The sense that the Haredim are in play has created an appetite for their support throughout the political system. Though they have been loyal to Netanyahu of late, the parties have historically been comfortable in both right- and left-led governments.
Quiet conversations with Haredi politicians of late reveal that they would still prefer a simpler, more monolithically right-wing government led by Netanyahu — and dependent on them — than any complicated six-way coalition alongside secularists. The former is a recipe for a repeat of the enormous influence they enjoyed in the outgoing government, the latter a path to uncomfortable compromises.
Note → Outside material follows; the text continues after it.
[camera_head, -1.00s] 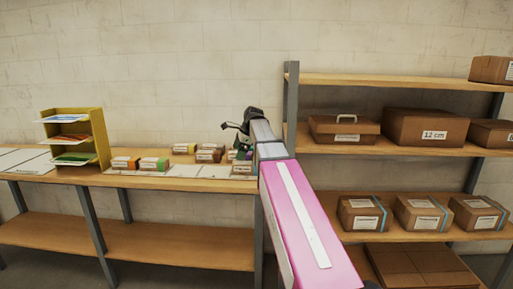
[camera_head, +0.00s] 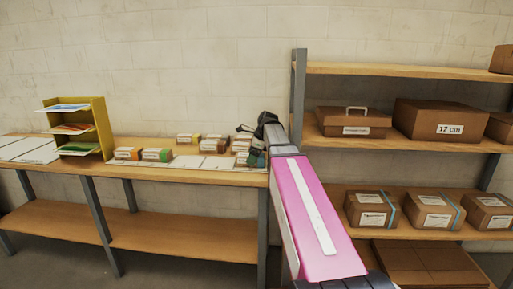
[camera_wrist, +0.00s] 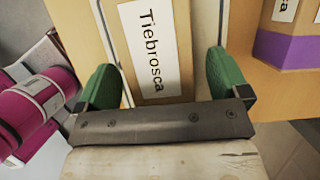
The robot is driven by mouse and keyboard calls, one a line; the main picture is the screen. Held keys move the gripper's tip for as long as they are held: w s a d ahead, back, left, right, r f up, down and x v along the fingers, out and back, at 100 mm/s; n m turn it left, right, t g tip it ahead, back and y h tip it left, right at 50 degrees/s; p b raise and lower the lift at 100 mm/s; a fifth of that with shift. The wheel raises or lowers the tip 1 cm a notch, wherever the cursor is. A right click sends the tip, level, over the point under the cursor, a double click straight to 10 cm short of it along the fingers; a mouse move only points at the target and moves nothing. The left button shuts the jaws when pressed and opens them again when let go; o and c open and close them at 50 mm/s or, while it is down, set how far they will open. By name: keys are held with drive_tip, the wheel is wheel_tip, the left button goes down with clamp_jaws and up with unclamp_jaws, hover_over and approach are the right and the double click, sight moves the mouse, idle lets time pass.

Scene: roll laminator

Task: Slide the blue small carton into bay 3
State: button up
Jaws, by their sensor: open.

Deri’s insistence that he intends to cling to the old Likud-Haredi bloc should not be read as an indication of Shas’s post-election loyalties – while Shas won’t leap first, it will likely abandon Netanyahu as soon as the parliamentary math requires it. Rather it is a sign of Deri’s hopes from the election. Deri, and yes, Gafni too, still want Netanyahu to win.
But they’re no longer sure he can. The new openness to Sa’ar, Bennett, and even Huldai is a hedge against a post-election Netanyahu who lacks the parliamentary numbers to stay in the prime minister’s chair.
Likud’s bid to handicap Sa’ar’s campaign on Monday by a procedural move against Shasha-Biton was a hail-Mary from the start. As Knesset legal advisers explained to the committee, the technical demands of the law appear to favor Sa’ar in that particular fight. So it wasn’t a significant blow when the attempt failed.
But Likud nevertheless suffered a dramatic setback in that meeting. It was the first time since Sa’ar’s split from the party on December 8 that Likud put its Haredi allies’ loyalty to the test. Neither UTJ nor Shas, both of which have a representative on the committee, was willing to openly side with Likud against Sa’ar.
The danger for Netanyahu now lies in the strange way political narratives have of becoming self-fulfilling. The sense that Netanyahu could lose the race is driving a realignment in which even his staunchest allies are beginning to imagine political arrangements in which he is no longer around.